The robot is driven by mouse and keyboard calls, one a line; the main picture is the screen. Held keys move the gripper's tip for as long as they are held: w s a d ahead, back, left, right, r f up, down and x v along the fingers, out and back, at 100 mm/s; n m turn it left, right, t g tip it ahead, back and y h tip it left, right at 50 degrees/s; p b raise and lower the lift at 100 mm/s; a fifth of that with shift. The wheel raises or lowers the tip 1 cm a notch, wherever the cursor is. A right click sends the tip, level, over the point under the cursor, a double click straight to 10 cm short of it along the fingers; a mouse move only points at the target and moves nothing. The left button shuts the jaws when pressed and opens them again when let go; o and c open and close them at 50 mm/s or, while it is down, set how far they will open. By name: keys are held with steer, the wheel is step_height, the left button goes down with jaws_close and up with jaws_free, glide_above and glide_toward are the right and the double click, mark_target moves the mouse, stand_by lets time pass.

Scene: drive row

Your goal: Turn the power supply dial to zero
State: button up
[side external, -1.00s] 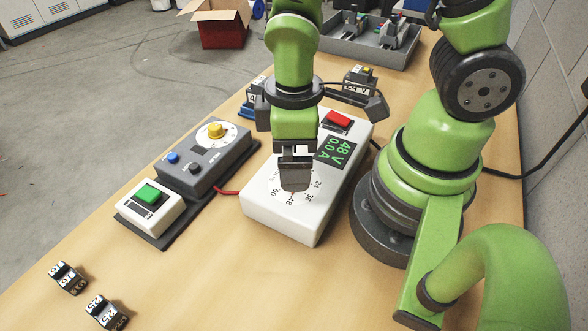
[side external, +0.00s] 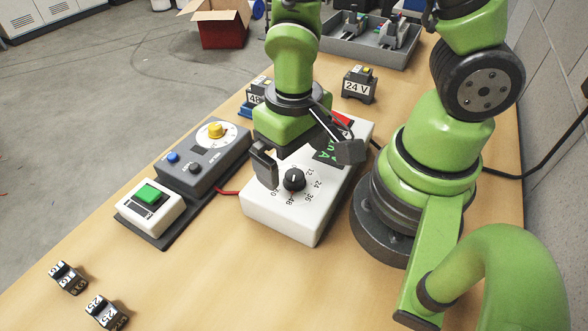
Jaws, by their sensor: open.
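The power supply (side external: 300,228) is a white box on the table with a black dial (side external: 294,180) and a printed scale. Numbers 12, 24, 36 and 48 show around the dial. Its pale pointer mark appears on the side away from 48; the zero mark cannot be made out. My gripper (side external: 307,160) is open and empty, its wide-spread fingers just above and behind the dial, one to each side. The dial looks clear of both fingers. The green display (side external: 326,153) is mostly hidden by my gripper, so its value cannot be read.
A grey unit with a yellow knob (side external: 215,130) and a white box with a green button (side external: 148,195) stand left. A 24 V block (side external: 358,86) and a grey tray (side external: 368,49) are behind. Small numbered blocks (side external: 106,311) lie at front left.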

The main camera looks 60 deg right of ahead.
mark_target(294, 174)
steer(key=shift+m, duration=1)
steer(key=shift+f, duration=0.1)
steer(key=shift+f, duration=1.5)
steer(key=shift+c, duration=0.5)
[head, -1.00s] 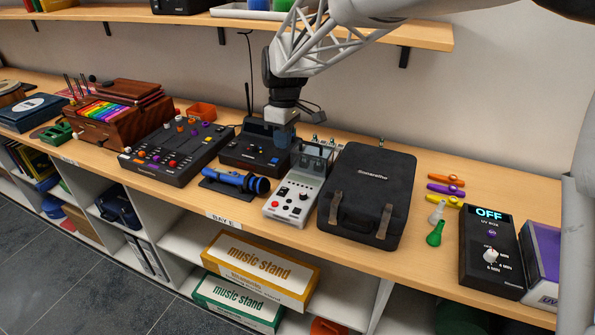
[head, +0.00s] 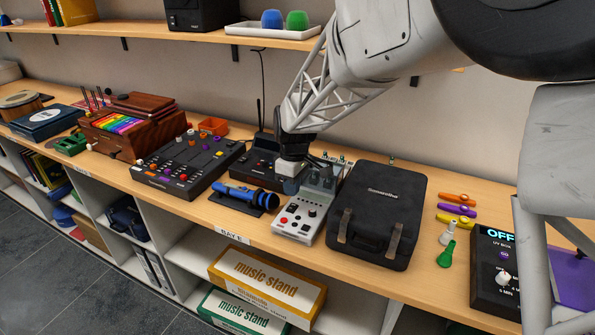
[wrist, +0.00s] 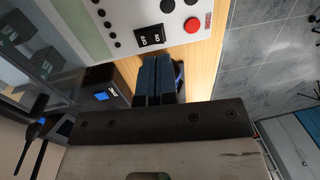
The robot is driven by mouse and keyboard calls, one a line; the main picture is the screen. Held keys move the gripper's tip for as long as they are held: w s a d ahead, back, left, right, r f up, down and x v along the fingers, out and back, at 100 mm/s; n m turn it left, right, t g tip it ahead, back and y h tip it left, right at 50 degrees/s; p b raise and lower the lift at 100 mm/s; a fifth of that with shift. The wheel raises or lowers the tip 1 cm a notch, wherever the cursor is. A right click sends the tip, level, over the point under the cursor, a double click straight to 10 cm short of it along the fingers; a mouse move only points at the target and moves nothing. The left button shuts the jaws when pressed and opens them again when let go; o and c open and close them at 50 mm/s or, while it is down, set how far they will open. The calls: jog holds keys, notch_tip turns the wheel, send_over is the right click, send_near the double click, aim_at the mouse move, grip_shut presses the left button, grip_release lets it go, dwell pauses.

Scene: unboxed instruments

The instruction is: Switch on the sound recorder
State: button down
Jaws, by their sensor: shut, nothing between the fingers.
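The sound recorder (head: 299,216) appears to be the pale grey box with black knobs and a red button, lying on the bench left of a black case. In the wrist view its panel shows a black rocker switch (wrist: 149,38) marked ON and OFF and a red button (wrist: 192,25). I cannot tell which side of the rocker is down. My gripper (head: 288,186) is shut and empty, at the recorder's left edge. In the wrist view the fingertips (wrist: 156,60) lie just below the rocker in the picture; I cannot tell whether they touch anything.
A black case (head: 378,216) stands close on the right. A blue flashlight-like tool (head: 245,194) and a black device (head: 253,165) with a small blue display (wrist: 102,96) lie on the left. The bench's front edge is near. A shelf (head: 230,40) runs above.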

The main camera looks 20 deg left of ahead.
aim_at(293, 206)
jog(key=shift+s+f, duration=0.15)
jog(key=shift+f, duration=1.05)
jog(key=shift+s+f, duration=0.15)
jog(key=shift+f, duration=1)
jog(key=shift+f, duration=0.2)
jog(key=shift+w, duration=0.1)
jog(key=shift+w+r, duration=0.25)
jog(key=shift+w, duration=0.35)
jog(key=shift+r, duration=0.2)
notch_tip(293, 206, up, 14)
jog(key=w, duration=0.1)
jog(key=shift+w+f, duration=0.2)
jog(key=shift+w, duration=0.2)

Directions.
Copy each line above that contains the word "Scene".

Exercise solution.
Scene: drive row
Scene: unboxed instruments

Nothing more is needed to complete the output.